Wouldn’t cylindrical be a lot better?
They show cars squeezed down so tight it’s hard to tell what’s what. Better to have distortion in one direction only, to add side lanes to your view, but not a lot of extra sky.
Wouldn’t cylindrical be a lot better?
They show cars squeezed down so tight it’s hard to tell what’s what. Better to have distortion in one direction only, to add side lanes to your view, but not a lot of extra sky.
“Distortion in one direction” is a bit misleading. If you shrink an image in both vertical and horizontal directions, it doesn’t distort - it just shrinks. A square becomes a smaller square, not a rectangle. If you shrink something in only one direction, then it distorts (changes shape, square becomes rectangle). A spherical mirror has some distortion, but much less than a cylindrical mirror.
Also, I think you do want a wide field of view in the vertical direction.
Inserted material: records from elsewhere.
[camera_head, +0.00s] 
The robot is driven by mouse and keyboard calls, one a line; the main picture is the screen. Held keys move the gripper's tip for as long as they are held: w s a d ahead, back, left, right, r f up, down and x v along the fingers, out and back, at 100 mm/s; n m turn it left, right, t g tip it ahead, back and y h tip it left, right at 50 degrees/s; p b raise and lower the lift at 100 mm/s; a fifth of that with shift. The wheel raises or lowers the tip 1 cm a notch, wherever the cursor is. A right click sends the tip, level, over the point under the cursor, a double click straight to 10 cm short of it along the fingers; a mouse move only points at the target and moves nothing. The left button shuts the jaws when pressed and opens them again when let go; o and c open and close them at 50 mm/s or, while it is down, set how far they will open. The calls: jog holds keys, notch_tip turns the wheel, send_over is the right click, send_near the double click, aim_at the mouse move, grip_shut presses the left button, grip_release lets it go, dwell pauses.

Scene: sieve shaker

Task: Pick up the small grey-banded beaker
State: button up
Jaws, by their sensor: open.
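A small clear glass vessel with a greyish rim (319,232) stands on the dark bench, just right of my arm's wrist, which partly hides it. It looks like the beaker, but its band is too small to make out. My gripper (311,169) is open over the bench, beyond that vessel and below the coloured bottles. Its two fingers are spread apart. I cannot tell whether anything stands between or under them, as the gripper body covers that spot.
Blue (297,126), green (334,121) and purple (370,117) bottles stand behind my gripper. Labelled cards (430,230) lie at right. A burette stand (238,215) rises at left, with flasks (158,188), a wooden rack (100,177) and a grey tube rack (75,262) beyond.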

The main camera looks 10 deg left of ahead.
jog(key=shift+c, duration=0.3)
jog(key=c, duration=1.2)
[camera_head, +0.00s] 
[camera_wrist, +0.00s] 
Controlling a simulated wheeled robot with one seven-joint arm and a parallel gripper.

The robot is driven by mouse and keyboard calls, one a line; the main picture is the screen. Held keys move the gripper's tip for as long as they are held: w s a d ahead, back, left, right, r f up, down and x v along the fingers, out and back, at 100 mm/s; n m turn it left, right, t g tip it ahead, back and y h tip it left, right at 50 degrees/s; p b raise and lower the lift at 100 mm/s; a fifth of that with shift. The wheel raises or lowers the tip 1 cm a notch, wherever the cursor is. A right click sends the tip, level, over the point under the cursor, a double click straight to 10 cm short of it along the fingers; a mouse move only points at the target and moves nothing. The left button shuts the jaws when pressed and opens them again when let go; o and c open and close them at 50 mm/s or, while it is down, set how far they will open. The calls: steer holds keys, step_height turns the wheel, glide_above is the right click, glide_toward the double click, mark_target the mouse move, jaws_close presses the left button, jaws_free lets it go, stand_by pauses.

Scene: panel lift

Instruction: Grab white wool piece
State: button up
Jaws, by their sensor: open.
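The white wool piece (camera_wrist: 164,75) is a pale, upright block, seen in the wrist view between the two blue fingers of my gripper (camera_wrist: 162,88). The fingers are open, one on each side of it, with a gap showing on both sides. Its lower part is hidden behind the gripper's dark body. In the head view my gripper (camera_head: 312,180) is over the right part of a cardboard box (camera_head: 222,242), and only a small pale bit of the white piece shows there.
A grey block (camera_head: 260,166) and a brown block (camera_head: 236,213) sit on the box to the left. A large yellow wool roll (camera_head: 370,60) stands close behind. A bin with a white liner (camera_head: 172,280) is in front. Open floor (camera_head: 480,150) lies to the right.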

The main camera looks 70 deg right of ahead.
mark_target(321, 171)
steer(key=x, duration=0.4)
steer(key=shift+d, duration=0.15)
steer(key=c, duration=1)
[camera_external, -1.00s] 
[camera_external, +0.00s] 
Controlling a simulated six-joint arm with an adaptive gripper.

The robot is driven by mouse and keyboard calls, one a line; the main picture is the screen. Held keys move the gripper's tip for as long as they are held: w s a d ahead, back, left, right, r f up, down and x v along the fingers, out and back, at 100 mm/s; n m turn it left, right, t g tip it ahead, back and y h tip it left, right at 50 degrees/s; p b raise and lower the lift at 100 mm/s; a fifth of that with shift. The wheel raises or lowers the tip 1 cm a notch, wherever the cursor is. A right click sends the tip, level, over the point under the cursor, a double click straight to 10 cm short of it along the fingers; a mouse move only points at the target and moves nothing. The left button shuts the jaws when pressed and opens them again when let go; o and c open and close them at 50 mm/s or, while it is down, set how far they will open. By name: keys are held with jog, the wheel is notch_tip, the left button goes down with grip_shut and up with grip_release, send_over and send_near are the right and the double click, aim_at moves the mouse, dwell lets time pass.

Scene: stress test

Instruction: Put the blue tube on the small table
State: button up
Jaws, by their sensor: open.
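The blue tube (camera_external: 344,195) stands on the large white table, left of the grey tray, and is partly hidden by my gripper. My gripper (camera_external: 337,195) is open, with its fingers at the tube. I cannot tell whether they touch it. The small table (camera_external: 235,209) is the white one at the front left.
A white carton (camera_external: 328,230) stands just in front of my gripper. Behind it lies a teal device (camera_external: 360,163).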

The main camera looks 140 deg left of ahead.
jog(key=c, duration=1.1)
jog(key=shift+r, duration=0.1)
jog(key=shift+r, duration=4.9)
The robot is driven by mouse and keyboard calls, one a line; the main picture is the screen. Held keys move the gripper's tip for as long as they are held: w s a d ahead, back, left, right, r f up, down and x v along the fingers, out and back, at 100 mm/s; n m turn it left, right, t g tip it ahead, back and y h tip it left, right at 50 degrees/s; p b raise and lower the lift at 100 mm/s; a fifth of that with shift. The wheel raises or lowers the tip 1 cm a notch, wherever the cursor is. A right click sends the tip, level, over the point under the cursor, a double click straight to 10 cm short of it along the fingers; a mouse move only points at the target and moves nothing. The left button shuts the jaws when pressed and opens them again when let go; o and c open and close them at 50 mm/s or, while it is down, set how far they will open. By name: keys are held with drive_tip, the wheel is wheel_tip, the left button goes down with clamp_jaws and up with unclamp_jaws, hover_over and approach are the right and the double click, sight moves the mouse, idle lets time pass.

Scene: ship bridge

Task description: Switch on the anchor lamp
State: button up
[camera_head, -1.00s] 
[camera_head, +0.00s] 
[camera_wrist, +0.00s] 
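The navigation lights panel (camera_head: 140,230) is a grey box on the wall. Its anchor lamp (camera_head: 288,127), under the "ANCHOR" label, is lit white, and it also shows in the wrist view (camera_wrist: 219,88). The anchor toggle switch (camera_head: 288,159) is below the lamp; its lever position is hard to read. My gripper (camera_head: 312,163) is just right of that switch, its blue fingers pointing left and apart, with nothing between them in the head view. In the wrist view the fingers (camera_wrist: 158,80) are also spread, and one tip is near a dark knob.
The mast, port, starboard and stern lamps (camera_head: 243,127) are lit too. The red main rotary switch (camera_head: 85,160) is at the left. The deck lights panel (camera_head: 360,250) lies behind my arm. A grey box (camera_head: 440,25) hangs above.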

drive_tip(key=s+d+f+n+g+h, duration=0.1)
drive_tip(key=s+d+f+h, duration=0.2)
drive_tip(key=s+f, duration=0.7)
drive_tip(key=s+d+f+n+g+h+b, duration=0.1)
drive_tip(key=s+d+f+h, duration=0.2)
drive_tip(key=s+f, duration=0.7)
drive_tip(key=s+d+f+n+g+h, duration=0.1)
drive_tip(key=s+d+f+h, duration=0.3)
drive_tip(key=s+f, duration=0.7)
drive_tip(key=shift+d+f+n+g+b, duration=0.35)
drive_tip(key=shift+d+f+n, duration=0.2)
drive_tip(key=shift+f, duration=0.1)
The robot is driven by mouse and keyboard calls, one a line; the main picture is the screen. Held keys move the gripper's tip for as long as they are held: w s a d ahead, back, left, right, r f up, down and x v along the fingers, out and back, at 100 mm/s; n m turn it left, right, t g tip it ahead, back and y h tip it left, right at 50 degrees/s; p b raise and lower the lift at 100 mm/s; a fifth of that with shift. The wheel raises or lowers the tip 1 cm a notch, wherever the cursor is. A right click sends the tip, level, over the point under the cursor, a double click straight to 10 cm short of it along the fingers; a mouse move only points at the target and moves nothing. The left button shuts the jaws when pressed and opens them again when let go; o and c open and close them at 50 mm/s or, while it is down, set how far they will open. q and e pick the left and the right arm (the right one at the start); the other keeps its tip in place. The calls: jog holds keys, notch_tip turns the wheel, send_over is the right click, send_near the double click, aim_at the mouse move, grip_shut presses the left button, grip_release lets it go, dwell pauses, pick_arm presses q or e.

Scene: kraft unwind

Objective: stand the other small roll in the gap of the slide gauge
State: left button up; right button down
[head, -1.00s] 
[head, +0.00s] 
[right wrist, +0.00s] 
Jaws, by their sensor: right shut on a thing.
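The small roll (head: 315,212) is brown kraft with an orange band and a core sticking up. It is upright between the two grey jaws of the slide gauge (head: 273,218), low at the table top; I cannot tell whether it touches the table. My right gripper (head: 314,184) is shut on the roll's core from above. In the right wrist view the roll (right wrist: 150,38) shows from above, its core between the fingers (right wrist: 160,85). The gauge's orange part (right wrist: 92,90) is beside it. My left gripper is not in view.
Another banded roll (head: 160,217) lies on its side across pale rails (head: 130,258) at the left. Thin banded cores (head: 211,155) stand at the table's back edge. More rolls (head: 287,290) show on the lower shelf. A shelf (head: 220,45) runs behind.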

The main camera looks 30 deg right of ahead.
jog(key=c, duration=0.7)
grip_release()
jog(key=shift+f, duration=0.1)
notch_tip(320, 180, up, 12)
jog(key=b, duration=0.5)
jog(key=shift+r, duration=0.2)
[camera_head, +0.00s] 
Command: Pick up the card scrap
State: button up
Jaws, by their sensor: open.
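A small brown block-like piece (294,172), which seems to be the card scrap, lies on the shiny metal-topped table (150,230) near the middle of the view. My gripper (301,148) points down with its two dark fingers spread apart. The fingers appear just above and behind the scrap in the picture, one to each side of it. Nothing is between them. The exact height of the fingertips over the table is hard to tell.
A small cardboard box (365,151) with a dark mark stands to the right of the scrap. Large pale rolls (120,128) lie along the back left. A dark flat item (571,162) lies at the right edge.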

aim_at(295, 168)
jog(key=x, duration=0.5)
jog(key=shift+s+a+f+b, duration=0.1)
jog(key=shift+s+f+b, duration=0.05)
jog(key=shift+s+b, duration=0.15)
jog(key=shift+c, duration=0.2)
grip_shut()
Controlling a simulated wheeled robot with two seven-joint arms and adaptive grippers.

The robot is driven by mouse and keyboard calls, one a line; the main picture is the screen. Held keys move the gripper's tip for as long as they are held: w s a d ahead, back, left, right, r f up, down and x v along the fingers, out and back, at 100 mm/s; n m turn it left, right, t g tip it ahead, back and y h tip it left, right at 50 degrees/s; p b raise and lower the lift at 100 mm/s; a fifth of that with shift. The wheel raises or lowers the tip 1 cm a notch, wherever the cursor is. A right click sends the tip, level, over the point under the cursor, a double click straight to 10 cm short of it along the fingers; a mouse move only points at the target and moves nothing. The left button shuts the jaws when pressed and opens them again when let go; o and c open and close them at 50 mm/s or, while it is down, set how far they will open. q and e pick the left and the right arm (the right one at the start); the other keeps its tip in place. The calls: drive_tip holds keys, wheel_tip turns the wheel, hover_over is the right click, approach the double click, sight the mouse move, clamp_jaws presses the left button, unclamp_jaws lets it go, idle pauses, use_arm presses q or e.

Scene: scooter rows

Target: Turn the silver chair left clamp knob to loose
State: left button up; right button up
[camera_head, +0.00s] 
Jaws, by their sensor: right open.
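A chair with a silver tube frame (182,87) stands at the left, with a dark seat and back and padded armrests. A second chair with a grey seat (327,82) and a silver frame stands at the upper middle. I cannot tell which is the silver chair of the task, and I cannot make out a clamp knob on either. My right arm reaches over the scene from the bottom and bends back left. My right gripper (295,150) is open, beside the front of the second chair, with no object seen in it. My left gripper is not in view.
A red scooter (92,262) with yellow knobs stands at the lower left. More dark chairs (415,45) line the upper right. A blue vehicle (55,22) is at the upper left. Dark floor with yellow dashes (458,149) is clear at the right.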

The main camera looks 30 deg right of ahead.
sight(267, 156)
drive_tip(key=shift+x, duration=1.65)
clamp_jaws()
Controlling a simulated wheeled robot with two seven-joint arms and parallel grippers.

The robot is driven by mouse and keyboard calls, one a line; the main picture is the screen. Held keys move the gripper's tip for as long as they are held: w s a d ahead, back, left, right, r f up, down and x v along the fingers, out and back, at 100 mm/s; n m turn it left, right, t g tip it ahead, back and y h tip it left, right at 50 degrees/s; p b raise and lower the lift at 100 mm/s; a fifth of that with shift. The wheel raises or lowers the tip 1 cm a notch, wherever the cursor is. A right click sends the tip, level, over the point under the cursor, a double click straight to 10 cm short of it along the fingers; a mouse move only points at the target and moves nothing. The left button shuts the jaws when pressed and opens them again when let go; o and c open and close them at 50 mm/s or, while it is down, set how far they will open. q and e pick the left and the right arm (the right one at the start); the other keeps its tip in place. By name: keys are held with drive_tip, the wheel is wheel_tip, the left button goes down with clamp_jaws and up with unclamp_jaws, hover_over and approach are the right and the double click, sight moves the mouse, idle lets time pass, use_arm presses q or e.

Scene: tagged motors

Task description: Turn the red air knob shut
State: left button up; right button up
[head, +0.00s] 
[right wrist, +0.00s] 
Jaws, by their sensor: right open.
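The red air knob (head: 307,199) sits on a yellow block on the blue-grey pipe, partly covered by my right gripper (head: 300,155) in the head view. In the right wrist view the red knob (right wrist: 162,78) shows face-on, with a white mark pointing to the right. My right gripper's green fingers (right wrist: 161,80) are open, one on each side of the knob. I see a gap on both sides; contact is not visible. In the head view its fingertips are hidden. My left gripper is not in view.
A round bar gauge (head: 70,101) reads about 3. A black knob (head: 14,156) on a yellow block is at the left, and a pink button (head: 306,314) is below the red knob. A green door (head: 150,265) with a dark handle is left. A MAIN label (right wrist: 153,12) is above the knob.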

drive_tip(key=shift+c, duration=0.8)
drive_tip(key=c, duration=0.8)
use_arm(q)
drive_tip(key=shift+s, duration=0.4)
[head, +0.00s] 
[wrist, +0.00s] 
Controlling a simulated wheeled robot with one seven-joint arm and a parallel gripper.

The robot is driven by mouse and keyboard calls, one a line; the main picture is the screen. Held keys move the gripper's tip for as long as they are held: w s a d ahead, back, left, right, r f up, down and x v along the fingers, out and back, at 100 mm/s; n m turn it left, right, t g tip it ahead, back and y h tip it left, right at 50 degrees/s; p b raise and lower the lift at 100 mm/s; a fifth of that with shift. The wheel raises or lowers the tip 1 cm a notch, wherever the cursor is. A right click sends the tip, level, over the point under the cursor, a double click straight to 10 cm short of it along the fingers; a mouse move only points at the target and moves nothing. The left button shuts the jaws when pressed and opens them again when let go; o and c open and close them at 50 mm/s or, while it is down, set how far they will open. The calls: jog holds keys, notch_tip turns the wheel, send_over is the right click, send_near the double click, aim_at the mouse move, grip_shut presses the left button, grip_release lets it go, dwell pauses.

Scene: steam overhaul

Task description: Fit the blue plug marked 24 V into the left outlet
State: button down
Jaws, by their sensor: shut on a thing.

You’d want to look down at nearby cars, as well as look up at distant cars.
The distortion is not really the issue. The curved mirrors are there to show what is in the truck’s blind spot. You don’t necessarily need to know the size of the car, merely the fact that the car is there.
Those blindspot mirrors (I call them) are essential to us truck drivers. Our blind spots are huge, without those mirrors, we basically can’t drive. We can’t se what’s right beside us, and we can’t see the end of the trailer when we’re turning corners. Also, when I’m backing up around a corner, the little mirror gives me more visibilty than a flat one would. Hope this satisfies your curiousity.